Task statement
Copy every line of the listing that holds the string "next".

Entries shown

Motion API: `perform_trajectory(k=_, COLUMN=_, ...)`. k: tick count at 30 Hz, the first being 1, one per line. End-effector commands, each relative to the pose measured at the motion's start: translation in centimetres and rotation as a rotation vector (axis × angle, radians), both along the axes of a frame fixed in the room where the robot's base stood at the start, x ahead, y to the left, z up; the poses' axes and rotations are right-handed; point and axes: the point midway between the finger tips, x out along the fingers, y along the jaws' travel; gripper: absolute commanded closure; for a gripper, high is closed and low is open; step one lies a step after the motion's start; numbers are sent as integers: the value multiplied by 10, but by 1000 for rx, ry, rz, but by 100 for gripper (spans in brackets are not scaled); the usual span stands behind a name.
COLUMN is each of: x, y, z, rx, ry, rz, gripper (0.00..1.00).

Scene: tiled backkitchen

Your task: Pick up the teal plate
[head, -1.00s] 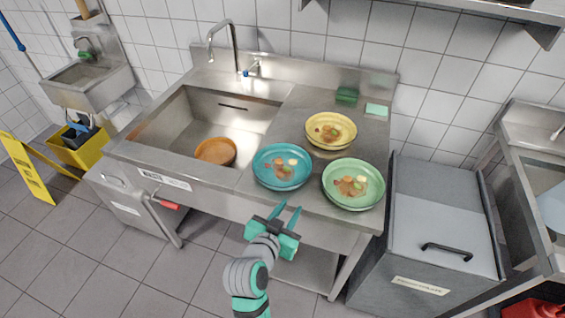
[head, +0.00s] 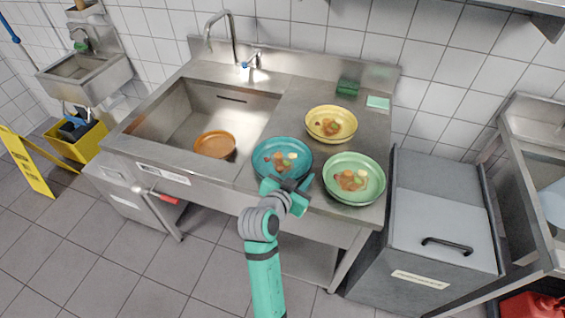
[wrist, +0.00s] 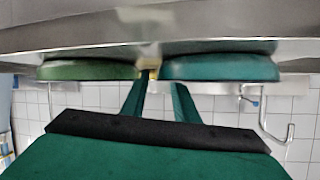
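The teal plate (head: 272,145), with bits of food in it, lies on the steel counter just right of the sink. It shows edge-on in the upside-down wrist view (wrist: 225,68). My gripper (head: 288,182) is at the counter's front edge, by the plate's front-right rim. Its two fingers are apart with nothing between them, and they also show in the wrist view (wrist: 161,85). They point toward the gap between the teal plate and the green plate. I cannot tell whether a finger touches the teal rim.
A light green plate (head: 355,196) lies close to the right, and a yellow plate (head: 331,110) lies behind, both with food. An orange-brown bowl (head: 214,146) sits in the sink basin (head: 180,120). A green sponge (head: 347,88) and a pale green pad (head: 378,102) lie near the wall.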

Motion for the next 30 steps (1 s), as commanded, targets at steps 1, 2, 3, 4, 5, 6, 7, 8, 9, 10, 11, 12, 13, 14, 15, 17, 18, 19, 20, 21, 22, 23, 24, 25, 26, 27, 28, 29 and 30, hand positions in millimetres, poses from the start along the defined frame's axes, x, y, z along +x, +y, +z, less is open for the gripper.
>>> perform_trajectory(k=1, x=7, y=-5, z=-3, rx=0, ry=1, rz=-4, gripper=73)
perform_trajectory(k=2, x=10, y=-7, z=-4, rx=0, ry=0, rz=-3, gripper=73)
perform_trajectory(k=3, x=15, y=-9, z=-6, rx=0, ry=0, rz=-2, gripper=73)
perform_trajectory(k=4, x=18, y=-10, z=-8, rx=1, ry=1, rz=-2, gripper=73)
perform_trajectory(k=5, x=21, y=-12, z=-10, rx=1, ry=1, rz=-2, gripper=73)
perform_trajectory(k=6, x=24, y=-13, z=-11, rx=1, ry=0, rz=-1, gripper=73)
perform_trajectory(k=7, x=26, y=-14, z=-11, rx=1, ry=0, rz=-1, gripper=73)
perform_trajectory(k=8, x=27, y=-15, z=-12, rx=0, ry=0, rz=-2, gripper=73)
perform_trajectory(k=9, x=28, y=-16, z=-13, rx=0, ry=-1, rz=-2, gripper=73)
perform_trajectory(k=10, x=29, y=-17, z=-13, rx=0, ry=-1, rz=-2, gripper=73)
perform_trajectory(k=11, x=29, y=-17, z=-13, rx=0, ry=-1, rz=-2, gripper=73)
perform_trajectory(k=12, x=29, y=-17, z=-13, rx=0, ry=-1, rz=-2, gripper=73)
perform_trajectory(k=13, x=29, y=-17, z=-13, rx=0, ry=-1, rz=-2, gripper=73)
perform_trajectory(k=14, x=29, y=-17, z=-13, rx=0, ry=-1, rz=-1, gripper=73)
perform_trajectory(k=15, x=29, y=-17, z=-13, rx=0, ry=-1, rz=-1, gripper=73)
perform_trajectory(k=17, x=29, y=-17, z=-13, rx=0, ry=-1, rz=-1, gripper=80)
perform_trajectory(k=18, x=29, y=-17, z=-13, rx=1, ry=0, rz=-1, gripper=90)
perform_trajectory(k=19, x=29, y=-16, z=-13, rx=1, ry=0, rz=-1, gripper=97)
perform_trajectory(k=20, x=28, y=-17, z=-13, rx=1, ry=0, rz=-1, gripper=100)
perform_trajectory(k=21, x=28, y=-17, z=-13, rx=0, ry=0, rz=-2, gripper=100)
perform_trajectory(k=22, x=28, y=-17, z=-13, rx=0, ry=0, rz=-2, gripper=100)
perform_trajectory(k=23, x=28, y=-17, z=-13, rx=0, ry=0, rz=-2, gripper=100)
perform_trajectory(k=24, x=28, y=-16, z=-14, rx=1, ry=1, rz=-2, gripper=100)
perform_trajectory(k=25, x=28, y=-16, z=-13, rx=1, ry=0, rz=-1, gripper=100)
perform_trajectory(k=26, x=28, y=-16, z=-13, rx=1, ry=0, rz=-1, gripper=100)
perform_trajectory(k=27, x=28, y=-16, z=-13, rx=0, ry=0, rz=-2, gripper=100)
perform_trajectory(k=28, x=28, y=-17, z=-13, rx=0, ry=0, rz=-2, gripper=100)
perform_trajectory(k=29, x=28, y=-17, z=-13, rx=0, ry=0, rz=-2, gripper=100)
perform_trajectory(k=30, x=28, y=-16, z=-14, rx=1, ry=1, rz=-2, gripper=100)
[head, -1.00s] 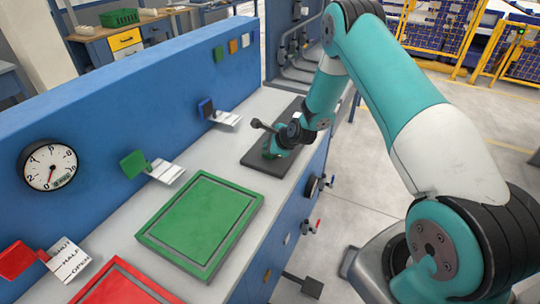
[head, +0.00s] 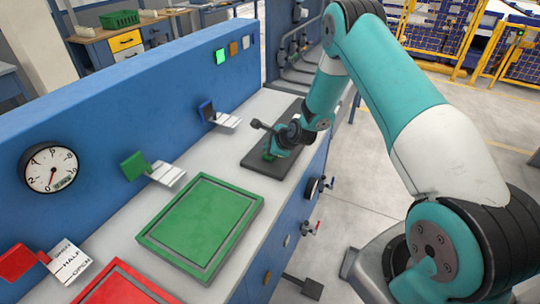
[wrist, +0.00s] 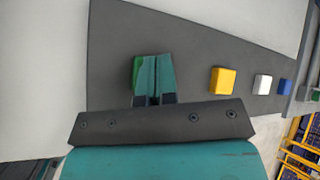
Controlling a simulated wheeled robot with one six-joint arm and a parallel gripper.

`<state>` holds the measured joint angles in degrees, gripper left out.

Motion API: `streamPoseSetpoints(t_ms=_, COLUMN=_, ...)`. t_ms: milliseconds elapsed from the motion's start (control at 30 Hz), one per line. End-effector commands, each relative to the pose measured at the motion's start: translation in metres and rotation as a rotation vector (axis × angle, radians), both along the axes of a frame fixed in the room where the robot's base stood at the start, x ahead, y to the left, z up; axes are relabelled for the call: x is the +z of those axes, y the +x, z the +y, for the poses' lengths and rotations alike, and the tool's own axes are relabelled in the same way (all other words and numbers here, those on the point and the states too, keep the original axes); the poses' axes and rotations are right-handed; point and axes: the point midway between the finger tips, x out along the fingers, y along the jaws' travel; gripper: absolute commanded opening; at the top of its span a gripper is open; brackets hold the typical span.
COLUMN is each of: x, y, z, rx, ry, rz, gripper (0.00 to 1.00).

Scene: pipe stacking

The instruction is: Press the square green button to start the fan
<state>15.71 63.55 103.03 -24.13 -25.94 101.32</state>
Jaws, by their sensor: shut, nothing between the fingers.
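The square green button (wrist: 137,66) shows in the wrist view as a narrow strip of brighter green at the left side of my fingers. The rest of it is hidden behind them. My gripper (wrist: 156,62) is shut and empty, with its teal fingertips over the button, seemingly pressing on it. In the head view my gripper (head: 272,146) is low over the dark plate (head: 252,162) on the bench. A green square light (head: 220,57) on the blue wall glows brightly. No fan can be made out.
Yellow (wrist: 222,80), white (wrist: 262,84) and blue (wrist: 285,87) buttons sit in a row right of my fingers. A green framed panel (head: 200,222), levers with label cards and a round gauge (head: 51,168) are nearer along the bench and wall.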

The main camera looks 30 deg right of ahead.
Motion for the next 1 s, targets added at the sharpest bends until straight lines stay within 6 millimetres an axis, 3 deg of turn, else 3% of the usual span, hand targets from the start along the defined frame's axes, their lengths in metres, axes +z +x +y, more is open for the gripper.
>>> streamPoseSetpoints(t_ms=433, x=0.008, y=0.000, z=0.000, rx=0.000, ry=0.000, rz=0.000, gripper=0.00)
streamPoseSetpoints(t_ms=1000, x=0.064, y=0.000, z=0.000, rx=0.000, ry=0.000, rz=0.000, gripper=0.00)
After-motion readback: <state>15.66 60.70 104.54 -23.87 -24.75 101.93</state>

Correct response
Motion for the next 30 steps (1 s), as commanded, targets at steps 1, 2, 3, 4, 5, 6, 7, 8, 9, 10, 11, 12, 13, 14, 15, 17, 18, 19, 20, 21, 22, 23, 24, 25, 26, 27, 28, 29 and 30, hand positions in millimetres, poses from the start along the defined frame's axes, x, y, z along +x, +y, +z, less is open for the gripper.
Motion for the next 1 s, targets added at the sharpest bends until straight lines stay within 6 millimetres an axis, 3 deg of turn, else 3% of the usual span, hand targets from the start along the defined frame's axes, their lengths in metres, axes +z +x +y, more is open for the gripper.

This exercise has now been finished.